The first step is to go to this page that Amazon has added to the KDP section of their site. When you scroll down, you will see that they have broken it up so you can look at meta tags by basic genres. Then it is simply becomes finding the right meta tags to fit your book. Now, word of warning here, if you want to make sure you don’t signal another genre through your tags, check out the tags for that genre as well and make sure you don’t use them. The caveat is that you may not be able to prevent cross-overs and that is where you have to look at your product description.

Something else I’ve noticed with the meta tags, they help set your book into the sub-genres that Amazon uses for its various best seller lists. This is a good thing and it has helped increase my sales over the last year or so.

One other thing about the tags before we move on is that you have to periodically revisit the tags page and see if things have changed. If they have, you may need to change the tags you initially associated with your work. Hint: you may want to do that anyway if your sales need a boost.

The next thing you have to look at is your product description — and that means knowing what the current trends are not only in your genre/sub-genre but in similar ones as well. If you are writing urban fantasy, you need to know what is going on in paranormal romance. Yes, like it or not, it means you also have to read some of the other genre. But then, you should be reading in your genre as well. (If I hear one more person say they don’t read, or don’t read in the genre they write in, because they don’t want anyone to claim they stole an idea or they don’t want their unique idea spoiled by what they read, I will scream.)

I’ll warn everyone right now that if you have a Navy Seal shapeshifter, the first thing a lot of readers will think is that it is PNR because that is one of the hot subjects. Even if nothing else about the blurb signals PNR, you will have folks who see Seal shapeshifter and automatically go there. Your blurb and even say, “this is an Urban Fantasy” or “UF police procedural” or whatever and they will still be expecting a romance with sex. That is just the nature of the beast, so to speak.

I guess what I’m saying is this: write the best blurb you can that is true not only to the plot of your book but also to the genre. Tag your book so that it falls into the right search categories and, when setting your book up for the two main categories Amazon allows, make sure you are putting it in the right ones. These are pretty generic but still important. Finally, just accept as inevitable that there will be someone who sees that you have shapeshifters or vampires or witches, etc., and will automatically assume the book is PNR.
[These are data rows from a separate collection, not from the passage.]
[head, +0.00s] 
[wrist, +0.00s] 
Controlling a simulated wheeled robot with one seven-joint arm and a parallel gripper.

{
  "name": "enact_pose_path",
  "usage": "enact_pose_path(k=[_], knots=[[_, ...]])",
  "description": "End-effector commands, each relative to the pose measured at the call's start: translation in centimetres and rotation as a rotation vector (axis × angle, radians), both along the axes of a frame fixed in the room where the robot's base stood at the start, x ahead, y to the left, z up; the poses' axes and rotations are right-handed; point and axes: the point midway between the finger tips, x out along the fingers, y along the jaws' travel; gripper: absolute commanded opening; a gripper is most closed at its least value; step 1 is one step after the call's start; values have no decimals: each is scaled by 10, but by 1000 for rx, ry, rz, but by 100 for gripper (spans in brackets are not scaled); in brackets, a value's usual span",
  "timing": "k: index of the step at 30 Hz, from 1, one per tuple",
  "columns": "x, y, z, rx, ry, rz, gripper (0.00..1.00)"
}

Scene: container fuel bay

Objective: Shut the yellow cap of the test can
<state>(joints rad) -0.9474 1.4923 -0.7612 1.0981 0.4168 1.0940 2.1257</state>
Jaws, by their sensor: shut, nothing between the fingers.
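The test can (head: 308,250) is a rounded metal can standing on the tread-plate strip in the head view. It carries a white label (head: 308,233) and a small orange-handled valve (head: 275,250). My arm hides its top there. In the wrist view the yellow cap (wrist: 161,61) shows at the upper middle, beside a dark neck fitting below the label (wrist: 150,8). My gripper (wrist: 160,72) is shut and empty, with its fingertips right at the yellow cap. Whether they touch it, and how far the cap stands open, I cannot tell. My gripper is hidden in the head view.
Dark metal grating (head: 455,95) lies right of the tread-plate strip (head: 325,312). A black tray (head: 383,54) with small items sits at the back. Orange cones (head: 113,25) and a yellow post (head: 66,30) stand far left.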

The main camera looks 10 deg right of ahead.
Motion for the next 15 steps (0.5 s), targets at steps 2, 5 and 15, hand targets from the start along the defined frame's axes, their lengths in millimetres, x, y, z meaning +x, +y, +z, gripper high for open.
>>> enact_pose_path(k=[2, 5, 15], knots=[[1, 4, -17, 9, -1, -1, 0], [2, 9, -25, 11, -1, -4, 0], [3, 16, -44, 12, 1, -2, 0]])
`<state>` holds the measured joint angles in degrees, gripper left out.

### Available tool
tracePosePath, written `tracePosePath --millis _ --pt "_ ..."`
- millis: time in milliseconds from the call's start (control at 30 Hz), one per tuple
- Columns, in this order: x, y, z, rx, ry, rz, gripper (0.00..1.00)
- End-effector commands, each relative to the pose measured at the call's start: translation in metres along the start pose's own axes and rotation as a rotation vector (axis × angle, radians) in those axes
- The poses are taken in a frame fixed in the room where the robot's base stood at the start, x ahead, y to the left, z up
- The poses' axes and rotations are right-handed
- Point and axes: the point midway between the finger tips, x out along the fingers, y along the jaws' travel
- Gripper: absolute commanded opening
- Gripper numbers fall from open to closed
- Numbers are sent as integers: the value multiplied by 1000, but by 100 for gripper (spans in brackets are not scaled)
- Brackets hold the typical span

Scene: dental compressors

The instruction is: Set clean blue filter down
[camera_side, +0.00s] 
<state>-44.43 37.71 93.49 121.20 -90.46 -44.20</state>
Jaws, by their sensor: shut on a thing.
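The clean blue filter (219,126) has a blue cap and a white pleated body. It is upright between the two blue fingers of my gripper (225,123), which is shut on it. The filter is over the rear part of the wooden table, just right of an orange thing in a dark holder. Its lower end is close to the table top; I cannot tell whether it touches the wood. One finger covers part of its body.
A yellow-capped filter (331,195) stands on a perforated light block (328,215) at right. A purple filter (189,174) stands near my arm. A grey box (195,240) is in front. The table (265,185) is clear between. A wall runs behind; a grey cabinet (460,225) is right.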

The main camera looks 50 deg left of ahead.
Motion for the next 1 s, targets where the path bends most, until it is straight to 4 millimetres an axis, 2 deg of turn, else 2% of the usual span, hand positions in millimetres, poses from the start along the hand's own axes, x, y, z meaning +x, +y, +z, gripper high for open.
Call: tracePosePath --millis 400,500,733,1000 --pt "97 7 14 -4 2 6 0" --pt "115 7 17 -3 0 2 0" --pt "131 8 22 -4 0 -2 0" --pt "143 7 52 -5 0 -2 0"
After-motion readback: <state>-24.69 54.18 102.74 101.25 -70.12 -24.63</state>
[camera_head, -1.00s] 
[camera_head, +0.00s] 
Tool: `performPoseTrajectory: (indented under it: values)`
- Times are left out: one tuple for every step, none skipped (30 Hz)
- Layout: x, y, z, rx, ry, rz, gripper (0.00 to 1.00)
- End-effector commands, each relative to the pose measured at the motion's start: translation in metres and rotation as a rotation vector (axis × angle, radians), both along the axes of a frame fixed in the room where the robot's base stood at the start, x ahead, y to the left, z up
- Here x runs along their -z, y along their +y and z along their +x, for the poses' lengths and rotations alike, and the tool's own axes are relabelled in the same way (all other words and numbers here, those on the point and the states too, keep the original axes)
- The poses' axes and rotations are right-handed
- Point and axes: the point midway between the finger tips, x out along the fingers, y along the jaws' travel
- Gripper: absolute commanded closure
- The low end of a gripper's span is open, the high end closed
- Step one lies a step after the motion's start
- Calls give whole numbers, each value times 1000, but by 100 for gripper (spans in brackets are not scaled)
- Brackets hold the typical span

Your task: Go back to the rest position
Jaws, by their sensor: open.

In other words, there is no easy answer. It is all about cuing and about whether or not the reader actually pays attention to the blurb. Add the fact that the tags do change on occasion and it becomes an interesting exercise in frustration all too often.

Now, back to the new book. Sword of Arelion is available through Amazon without DRM. It is fantasy, a mix of high fantasy and heroic fantasy with a touch of sword & sorcery. In other words, a pain to tag. If you are so inclined, you can check it out here. All I ask is that you remember DK (Demon Kat) likes to eat and if I don’t sell enough books to buy his kibble, he will start nibbling on my ankle.  😉

The Results of the Homework

So, a few days back I got a parcel from Sarah which contained a bunch of bestselling (at least according to the covers) paranormal romances. The basic idea was that I read them and see if I can write something that will fit the general formula, since the stuff sells like hot… er… very popular stuff.

So I read them. Full disclosure, I skipped the sex scenes, of which there were rather too many for my preferences (let’s face it, there’s only so many ways one can describe the sexual act, and too much of it starts to read like IKEA instructions – insert tab A into slot B and wiggle until it relaxes). What I saw from my sample set of 7 apparently best selling paranormal romances does fit something of a formula. I might even be able to work with said formula without too much hassle.

The formula (to spare those who are wondering the effort and trauma of reading too many IKEA sex scenes) appears to be as follows:

  • Take one headstrong female who no matter what she’s done in her past is still fundamentally innocent in some way
  • Give her a troubled past, preferably one without actual love unless the love was either doomed or with the male and failed due to a misunderstanding
  • Add one seriously hot male with a tribe of issues of his own. He must be protective and dominant. Assholes are permitted so long as they mitigate the assholery around the female.
  • The male should preferably be something not-human and must be drop-dead-sexy.
  • Add a collection of enemies of one or both wanting their target dead for reasons that can be quite flimsy.
  • Stir up the whole mess in a way that drives the two of them to have sex somewhere around 1/3 of the way through. The sex is often at least a chapter’s worth.
  • There should be an argument after the first sex scene, preferably one that makes the two of them seem to hate each other.
  • Put one or both in danger of their life somewhere around 1/2 to 2/3 of the way through. Once the danger is past, they can have passionate make-up/”you survived” sex.
  • The climax should involve danger and sex. If both can happen at the same time, so much the better, otherwise, go with the danger. It seems to be popular to kill or nearly kill the male at this point (being supernatural, he either revives himself or a friendly goddess might do the deed for the female).
  • After the climax (yes, I know), they can avow their undying love – which since at least one of the pair, possibly both is likely to be immortal could really be undying.
  • For series, have supporting characters who can have their own love story in future books.

I was worried that my natural tendency to go dark would be too much, but judging by some of these books, there ain’t no such thing. This is scary – if I really let the dark out instead of leashing it the way I do, it would be at the “Anne Bishop at her most terrifying” level, only I wouldn’t be only torturing the males on-screen (for those who haven’t read Anne Bishop, google her and check the plot synopsis of her first three books. The running joke with her friends is that anyone else’s ‘dark’ is her ‘light and fluffy’).

So… Food for thought, and homework done. Now I need to let the information sit and fester for a while before I try to do anything with it.